++++ GIVEN RECORDS ++++

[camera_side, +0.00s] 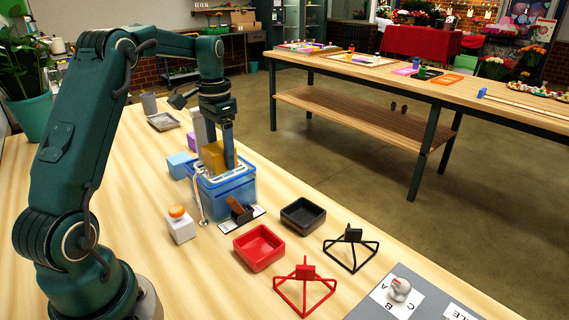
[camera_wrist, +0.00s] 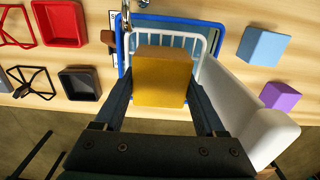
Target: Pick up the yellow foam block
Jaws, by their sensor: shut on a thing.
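The yellow foam block (camera_side: 213,157) is between the fingers of my gripper (camera_side: 222,150), above the blue bin in the side view. In the wrist view the yellow block (camera_wrist: 160,76) fills the gap between the two dark fingers of my gripper (camera_wrist: 160,95), which are shut on it. The blue bin (camera_side: 232,190) has a white wire rack at its top. Its blue rim (camera_wrist: 122,45) shows behind the block in the wrist view. The block hides part of the bin, and I cannot tell whether it still touches anything below.
A light blue block (camera_wrist: 263,46) and a purple block (camera_wrist: 279,95) lie beside the bin. A red tray (camera_side: 259,248), a black tray (camera_side: 303,216), red and black wire stands and a white box with an orange button (camera_side: 179,223) stand nearby. A white upright piece (camera_wrist: 240,105) is close to my gripper.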

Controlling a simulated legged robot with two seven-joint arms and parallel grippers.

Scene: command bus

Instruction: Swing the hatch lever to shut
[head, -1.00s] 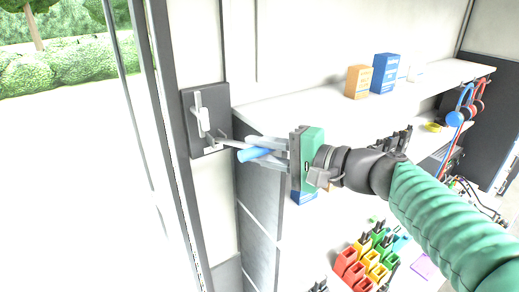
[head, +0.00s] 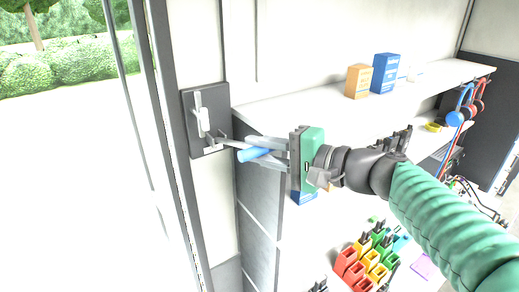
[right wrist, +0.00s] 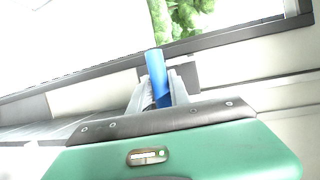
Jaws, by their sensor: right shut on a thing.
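The hatch lever has a blue grip (head: 253,154) on a thin grey rod that runs left to a dark latch plate (head: 206,112) with a pale latch on the wall beside the opening. The lever points right, roughly level. My right gripper (head: 262,153) is shut on the blue grip. In the right wrist view the blue grip (right wrist: 156,68) stands up between the two grey fingers (right wrist: 160,92), and its lower part is between them. My left gripper is not in view.
A white shelf (head: 290,103) right of the lever bears an orange box (head: 358,82) and a blue box (head: 385,73). Several coloured bins (head: 368,266) stand below. Blue and red headsets (head: 456,118) hang at the right. The open hatchway (head: 80,150) is at the left.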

++++

## PROMPT
Above are some entries; copy exactly the lines from the line with "[camera_wrist, +0.00s]" through the line with "Target: Pick up the yellow foam block", both included, but none of the pictures.

## WRITTEN SOLUTION
[camera_wrist, +0.00s] 
Target: Pick up the yellow foam block

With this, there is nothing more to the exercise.